(Rows about robot tasks)
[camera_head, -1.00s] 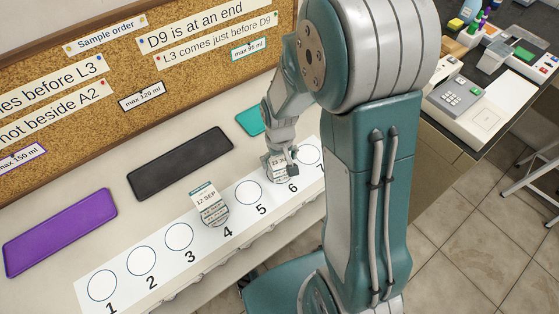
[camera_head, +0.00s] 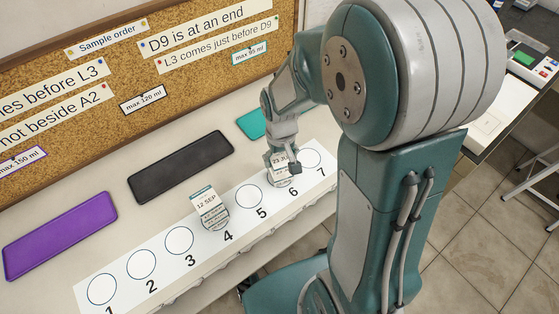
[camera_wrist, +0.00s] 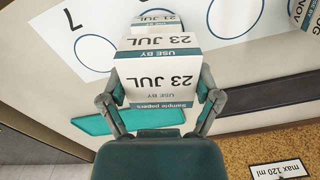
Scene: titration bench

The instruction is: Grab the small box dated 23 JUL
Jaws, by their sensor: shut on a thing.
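The small box dated 23 JUL (camera_wrist: 158,75) is white with a teal USE BY band and sits between my gripper's two fingers in the wrist view. My gripper (camera_wrist: 160,88) is shut on it, one finger at each side. In the head view the box (camera_head: 280,160) is at circle 6 of the white numbered strip (camera_head: 212,242), partly hidden by my gripper (camera_head: 286,164). I cannot tell whether it touches the strip.
The other visible circles are empty. Purple (camera_head: 60,235), black (camera_head: 180,165) and teal (camera_head: 252,124) mats lie behind the strip, before a cork board (camera_head: 215,75) with notes.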

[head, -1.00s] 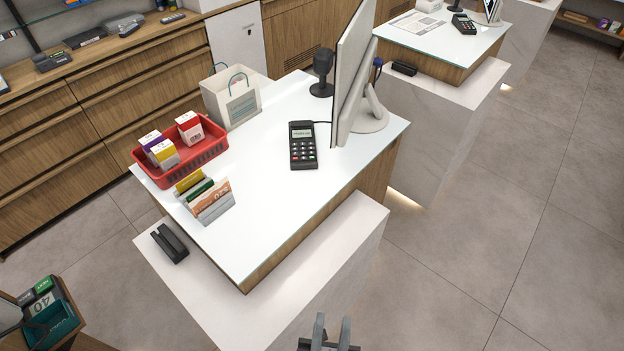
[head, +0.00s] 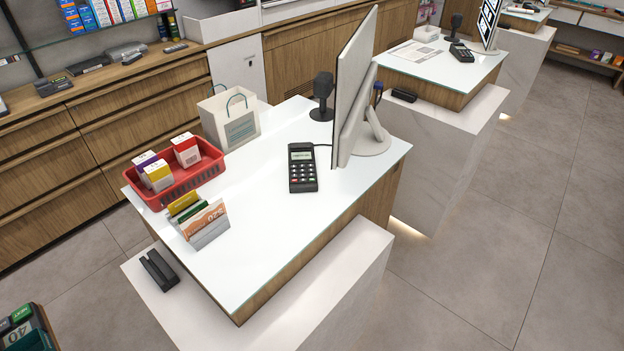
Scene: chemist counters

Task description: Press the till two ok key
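A black card terminal (head: 302,168) with a small lit screen and a keypad lies on the white top of the near counter (head: 262,210). A second black card terminal (head: 461,52) lies on the farther counter (head: 425,62). I cannot read the single keys on either, nor tell which till is number two. On the near terminal, a green key shows at the lower right of the keypad. My gripper is outside the picture now.
A monitor (head: 352,85) and a black scanner stand (head: 322,97) stand behind the near terminal. A paper bag (head: 231,118), a red basket (head: 205,174) of boxes and a card holder (head: 205,232) stand to its left. Open floor (head: 470,230) lies to the right.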

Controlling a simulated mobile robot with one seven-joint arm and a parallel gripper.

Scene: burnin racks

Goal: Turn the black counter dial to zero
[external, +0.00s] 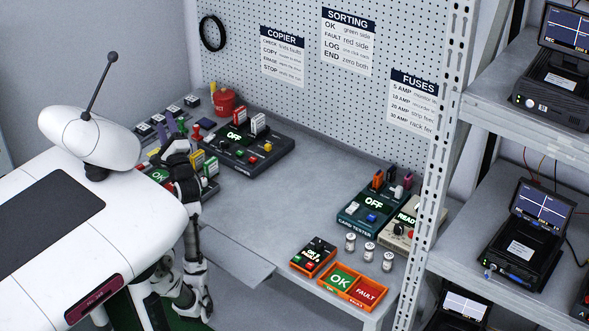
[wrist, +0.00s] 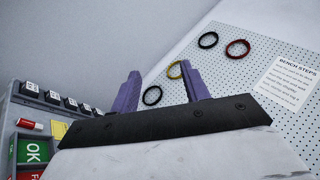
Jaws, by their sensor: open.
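My gripper (external: 177,125) is at the left end of the bench, its purple fingers pointing upward. In the wrist view my gripper (wrist: 160,70) is open and empty, with only wall and pegboard beyond the fingers. A small orange-framed box with a dark face and lit display (external: 314,255), possibly the counter, sits at the bench's front right, far from my gripper. Its dial is too small to make out. A beige device reading READY (external: 408,222) stands behind it with a dark knob. I cannot tell for certain which is the counter dial. Neither box shows in the wrist view.
An orange OK/FAULT tray (external: 340,284) and several small jars (external: 369,251) stand near the right boxes. A dark copier unit (external: 245,150) and red pot (external: 225,101) are at the back. The middle bench is clear. A metal rack post (external: 440,140) borders the right.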

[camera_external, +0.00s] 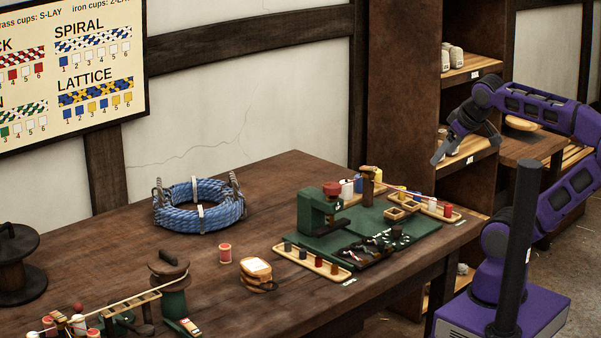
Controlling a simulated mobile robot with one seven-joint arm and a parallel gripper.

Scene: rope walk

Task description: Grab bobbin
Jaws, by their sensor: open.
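My gripper (466,148) is open and empty, raised beside the shelf unit, right of and above the table. Several bobbins are in view, and I cannot tell which one the task means. A red bobbin with pale ends (225,253) stands alone on the table. White bobbins (452,57) stand on the upper shelf. Small bobbins stand in the front wooden tray (327,270) and the right wooden tray (425,205). My gripper touches none of the bobbins on the table.
A blue rope coil (185,218) lies at the table's back. A dark spool (15,265) and a green-based winder (172,290) stand at the left. The shelf unit (400,95) rises close to my arm. The table (110,238) is bare between the spool and coil.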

Set problem - The material above must be printed exactly, with its pictures left out.

The reply -
[camera_head, -1.00s] 
[camera_head, +0.00s] 
[camera_wrist, +0.00s] 
Scene: titration bench

The instruction is: Grab the small box dated 23 JUL
Jaws, by their sensor: shut on a thing.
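The small box dated 23 JUL (camera_wrist: 158,75) is white with a teal USE BY band and sits between my gripper's two fingers in the wrist view. My gripper (camera_wrist: 160,88) is shut on it, one finger at each side. In the head view the box (camera_head: 280,160) is at circle 6 of the white numbered strip (camera_head: 212,242), partly hidden by my gripper (camera_head: 286,164). I cannot tell whether it touches the strip.
The other visible circles are empty. Purple (camera_head: 60,235), black (camera_head: 180,165) and teal (camera_head: 252,124) mats lie behind the strip, before a cork board (camera_head: 215,75) with notes.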

[head, -1.00s] 
[head, +0.00s] 
Scene: chemist counters

Task description: Press the till two ok key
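A black card terminal (head: 302,168) with a small lit screen and a keypad lies on the white top of the near counter (head: 262,210). A second black card terminal (head: 461,52) lies on the farther counter (head: 425,62). I cannot read the single keys on either, nor tell which till is number two. On the near terminal, a green key shows at the lower right of the keypad. My gripper is outside the picture now.
A monitor (head: 352,85) and a black scanner stand (head: 322,97) stand behind the near terminal. A paper bag (head: 231,118), a red basket (head: 205,174) of boxes and a card holder (head: 205,232) stand to its left. Open floor (head: 470,230) lies to the right.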

Controlling a simulated mobile robot with one seven-joint arm and a parallel gripper.

Scene: burnin racks

Goal: Turn the black counter dial to zero
[external, +0.00s] 
[wrist, +0.00s] 
Jaws, by their sensor: open.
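My gripper (external: 177,125) is at the left end of the bench, its purple fingers pointing upward. In the wrist view my gripper (wrist: 160,70) is open and empty, with only wall and pegboard beyond the fingers. A small orange-framed box with a dark face and lit display (external: 314,255), possibly the counter, sits at the bench's front right, far from my gripper. Its dial is too small to make out. A beige device reading READY (external: 408,222) stands behind it with a dark knob. I cannot tell for certain which is the counter dial. Neither box shows in the wrist view.
An orange OK/FAULT tray (external: 340,284) and several small jars (external: 369,251) stand near the right boxes. A dark copier unit (external: 245,150) and red pot (external: 225,101) are at the back. The middle bench is clear. A metal rack post (external: 440,140) borders the right.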

[camera_external, +0.00s] 
Controlling a simulated mobile robot with one seven-joint arm and a parallel gripper.

Scene: rope walk

Task description: Grab bobbin
Jaws, by their sensor: open.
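My gripper (466,148) is open and empty, raised beside the shelf unit, right of and above the table. Several bobbins are in view, and I cannot tell which one the task means. A red bobbin with pale ends (225,253) stands alone on the table. White bobbins (452,57) stand on the upper shelf. Small bobbins stand in the front wooden tray (327,270) and the right wooden tray (425,205). My gripper touches none of the bobbins on the table.
A blue rope coil (185,218) lies at the table's back. A dark spool (15,265) and a green-based winder (172,290) stand at the left. The shelf unit (400,95) rises close to my arm. The table (110,238) is bare between the spool and coil.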

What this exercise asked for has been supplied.